The Influence of Childcare
Today, most children's lives include some form of childcare, leading parents and professionals to ask what its long-term impact is on children's development. The NICHD study has found clear links between the quantity and quality of childcare and how children function. Indeed, high-quality childcare has been shown to encourage children's cognitive, language and pre-academic skills, especially among children at risk for developmental delays. Not unexpectedly, well-trained and talented caregivers were observed to have precisely the same traits displayed in high-quality parenting - language stimulation, responsiveness, warmth and low intrusiveness - traits directly related to strong cognitive and language skills.
Surprisingly, while high-quality childcare is associated with cognitive abilities, it has not been shown to have a consistent positive effect on children's development. Still, childcare and preschool are the source for most young children's first friendships, and these are important.

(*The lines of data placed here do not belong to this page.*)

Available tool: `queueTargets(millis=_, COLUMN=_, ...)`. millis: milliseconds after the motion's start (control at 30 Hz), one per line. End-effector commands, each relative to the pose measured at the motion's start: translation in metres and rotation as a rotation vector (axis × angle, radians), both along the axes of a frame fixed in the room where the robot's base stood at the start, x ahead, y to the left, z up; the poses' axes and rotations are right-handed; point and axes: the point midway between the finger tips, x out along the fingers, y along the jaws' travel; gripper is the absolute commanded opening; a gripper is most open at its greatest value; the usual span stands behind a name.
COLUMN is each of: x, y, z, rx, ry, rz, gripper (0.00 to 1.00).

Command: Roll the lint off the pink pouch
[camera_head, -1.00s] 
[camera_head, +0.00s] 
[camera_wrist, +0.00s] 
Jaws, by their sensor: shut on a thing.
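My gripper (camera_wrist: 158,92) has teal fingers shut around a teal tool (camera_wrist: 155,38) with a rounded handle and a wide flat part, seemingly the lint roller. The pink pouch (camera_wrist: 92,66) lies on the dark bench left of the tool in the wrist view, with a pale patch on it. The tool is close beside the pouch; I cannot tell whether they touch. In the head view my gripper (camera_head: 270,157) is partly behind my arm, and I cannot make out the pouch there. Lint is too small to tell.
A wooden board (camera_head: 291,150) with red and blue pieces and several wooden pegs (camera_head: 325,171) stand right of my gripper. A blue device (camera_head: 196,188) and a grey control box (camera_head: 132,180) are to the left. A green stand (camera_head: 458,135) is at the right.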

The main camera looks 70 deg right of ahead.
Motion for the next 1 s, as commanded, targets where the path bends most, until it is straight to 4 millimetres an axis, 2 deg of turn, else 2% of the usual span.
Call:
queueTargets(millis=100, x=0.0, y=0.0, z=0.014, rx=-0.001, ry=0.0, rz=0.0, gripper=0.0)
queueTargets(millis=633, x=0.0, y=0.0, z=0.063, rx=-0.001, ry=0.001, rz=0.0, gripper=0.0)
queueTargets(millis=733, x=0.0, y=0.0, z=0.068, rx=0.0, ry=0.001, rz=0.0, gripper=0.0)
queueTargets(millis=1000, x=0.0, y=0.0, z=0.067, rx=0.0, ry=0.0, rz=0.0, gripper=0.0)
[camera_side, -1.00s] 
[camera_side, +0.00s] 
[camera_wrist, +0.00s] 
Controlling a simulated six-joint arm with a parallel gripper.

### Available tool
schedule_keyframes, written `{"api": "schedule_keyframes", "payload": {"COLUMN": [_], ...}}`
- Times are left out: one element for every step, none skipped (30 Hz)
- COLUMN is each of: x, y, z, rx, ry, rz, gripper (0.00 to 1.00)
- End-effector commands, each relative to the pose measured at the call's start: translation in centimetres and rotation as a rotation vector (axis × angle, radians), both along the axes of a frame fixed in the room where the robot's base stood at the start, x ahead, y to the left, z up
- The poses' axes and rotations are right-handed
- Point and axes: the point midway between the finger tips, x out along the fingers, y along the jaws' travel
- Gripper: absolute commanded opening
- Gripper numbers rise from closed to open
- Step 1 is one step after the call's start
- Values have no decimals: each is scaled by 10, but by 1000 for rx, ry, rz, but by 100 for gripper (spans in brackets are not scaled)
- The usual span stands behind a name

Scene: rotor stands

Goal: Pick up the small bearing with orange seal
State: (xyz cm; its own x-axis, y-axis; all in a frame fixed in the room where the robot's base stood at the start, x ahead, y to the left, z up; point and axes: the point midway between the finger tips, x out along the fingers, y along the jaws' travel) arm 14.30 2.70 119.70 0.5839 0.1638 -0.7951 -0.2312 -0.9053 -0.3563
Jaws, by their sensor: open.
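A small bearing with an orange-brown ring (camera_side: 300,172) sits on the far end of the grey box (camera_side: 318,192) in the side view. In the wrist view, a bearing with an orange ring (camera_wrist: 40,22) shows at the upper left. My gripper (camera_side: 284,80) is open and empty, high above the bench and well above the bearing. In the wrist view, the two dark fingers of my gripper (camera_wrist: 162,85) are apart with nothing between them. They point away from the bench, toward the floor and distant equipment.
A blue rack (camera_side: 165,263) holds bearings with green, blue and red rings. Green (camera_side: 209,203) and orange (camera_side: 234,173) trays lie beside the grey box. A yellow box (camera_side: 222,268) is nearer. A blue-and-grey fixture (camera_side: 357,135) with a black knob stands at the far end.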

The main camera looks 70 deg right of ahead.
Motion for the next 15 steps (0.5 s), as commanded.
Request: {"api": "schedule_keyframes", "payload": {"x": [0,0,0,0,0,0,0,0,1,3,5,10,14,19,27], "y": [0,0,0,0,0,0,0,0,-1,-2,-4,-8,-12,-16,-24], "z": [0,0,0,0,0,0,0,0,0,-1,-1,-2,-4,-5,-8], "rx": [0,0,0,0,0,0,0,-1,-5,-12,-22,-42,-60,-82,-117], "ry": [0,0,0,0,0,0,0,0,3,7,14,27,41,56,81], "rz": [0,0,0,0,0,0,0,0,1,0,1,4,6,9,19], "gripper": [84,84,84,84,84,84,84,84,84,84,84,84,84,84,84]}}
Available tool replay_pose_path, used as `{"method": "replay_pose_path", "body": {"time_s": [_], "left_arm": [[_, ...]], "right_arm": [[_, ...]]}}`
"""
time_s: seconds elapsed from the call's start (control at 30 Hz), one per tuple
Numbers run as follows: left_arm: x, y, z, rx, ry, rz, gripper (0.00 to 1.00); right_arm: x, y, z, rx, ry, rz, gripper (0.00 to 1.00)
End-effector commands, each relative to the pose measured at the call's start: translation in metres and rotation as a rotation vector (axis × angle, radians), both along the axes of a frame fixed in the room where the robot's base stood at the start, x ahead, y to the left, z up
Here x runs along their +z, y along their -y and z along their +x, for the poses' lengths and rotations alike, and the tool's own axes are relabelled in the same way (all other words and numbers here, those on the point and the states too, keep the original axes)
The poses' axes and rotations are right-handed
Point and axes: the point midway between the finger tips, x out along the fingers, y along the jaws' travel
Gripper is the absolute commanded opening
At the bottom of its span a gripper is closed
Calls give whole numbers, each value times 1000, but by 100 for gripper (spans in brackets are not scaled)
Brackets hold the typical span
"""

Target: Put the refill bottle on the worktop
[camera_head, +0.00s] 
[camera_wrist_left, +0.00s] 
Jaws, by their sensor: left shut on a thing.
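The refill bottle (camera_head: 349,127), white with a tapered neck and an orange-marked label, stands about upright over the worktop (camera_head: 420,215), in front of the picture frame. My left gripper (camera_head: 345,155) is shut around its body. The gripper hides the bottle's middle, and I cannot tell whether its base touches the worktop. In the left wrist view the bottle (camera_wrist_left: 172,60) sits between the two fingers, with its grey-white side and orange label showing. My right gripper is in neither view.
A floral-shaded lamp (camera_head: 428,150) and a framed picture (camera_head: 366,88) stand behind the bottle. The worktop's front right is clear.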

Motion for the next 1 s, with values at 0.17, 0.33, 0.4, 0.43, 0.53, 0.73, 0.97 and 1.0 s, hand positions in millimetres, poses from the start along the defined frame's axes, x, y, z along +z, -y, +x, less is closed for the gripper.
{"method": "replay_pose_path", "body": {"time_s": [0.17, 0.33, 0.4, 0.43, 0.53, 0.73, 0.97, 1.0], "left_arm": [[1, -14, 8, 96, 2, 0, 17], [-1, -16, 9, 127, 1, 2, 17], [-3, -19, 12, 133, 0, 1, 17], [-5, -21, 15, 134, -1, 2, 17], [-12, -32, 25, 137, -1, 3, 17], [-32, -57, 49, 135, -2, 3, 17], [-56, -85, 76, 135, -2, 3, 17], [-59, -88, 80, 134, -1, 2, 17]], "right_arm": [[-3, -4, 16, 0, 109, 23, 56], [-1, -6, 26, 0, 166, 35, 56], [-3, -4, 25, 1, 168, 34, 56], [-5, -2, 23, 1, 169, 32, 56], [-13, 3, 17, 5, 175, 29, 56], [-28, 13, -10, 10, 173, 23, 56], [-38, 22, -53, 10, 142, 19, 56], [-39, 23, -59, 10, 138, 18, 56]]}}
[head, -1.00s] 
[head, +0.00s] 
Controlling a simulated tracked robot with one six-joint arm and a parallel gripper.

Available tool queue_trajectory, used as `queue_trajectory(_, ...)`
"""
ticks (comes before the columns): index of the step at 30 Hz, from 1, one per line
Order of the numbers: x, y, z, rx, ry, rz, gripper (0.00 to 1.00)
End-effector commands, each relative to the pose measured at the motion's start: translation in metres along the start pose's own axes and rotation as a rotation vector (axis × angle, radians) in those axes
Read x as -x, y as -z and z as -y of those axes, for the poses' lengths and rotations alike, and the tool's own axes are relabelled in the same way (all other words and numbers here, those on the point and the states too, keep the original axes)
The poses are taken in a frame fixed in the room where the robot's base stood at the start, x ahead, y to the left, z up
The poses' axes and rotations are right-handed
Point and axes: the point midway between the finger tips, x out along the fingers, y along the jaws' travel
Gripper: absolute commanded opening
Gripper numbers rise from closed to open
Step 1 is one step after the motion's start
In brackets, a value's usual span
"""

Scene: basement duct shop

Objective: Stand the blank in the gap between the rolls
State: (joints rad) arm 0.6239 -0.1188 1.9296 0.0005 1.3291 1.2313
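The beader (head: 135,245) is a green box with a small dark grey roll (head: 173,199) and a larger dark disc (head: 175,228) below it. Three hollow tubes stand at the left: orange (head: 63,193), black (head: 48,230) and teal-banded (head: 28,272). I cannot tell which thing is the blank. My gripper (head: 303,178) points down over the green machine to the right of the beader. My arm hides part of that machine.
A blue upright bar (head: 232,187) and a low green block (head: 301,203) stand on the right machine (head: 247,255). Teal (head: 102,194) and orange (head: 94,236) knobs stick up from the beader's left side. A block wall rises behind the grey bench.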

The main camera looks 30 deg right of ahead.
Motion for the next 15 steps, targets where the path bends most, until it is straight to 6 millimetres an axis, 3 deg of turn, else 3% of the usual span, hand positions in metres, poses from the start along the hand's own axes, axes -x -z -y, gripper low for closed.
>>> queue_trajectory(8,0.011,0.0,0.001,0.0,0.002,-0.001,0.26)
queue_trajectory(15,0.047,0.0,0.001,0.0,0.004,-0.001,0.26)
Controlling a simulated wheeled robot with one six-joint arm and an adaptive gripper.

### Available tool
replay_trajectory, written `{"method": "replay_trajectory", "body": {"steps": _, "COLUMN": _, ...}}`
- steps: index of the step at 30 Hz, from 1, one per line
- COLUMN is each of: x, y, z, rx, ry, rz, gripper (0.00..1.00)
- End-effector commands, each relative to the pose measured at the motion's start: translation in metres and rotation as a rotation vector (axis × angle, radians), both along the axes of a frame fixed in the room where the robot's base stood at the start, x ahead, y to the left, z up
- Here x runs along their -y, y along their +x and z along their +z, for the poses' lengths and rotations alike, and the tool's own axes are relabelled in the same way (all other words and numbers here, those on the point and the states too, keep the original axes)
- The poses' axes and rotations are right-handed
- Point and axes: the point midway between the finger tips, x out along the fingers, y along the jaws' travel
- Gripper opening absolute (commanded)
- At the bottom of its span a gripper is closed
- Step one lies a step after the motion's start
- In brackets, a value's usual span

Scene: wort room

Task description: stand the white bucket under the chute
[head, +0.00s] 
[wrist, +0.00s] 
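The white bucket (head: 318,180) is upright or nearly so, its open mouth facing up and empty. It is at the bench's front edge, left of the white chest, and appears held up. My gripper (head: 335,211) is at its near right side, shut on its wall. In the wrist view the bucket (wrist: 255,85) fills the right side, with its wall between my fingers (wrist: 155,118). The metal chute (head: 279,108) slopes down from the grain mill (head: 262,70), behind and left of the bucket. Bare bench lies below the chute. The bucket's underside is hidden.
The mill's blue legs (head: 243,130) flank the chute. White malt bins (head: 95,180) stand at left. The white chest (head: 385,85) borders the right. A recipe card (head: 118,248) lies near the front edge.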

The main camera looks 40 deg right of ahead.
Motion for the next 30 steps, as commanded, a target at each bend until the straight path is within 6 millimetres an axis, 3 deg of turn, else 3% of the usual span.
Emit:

Another strand of data from the NICHD study reveals that stable preschool relationships - friendships maintained from preschool through first grade - ease the transition to formal schooling and improve academic performance.
The Power of Parenting
For all its similar positive effects, the influence of childcare on development is not as powerful as that of parents. In fact, the NICHD researchers state that in terms of language development alone, the influence of parents was between four and five times greater than that of the childcare environment. As language skills underlie so much of a child's overall abilities, it becomes clear that the simple pleasures of playing, singing, reading and talking to babies and toddlers are also the most powerful tools parents have to promote their children's growth far into the future.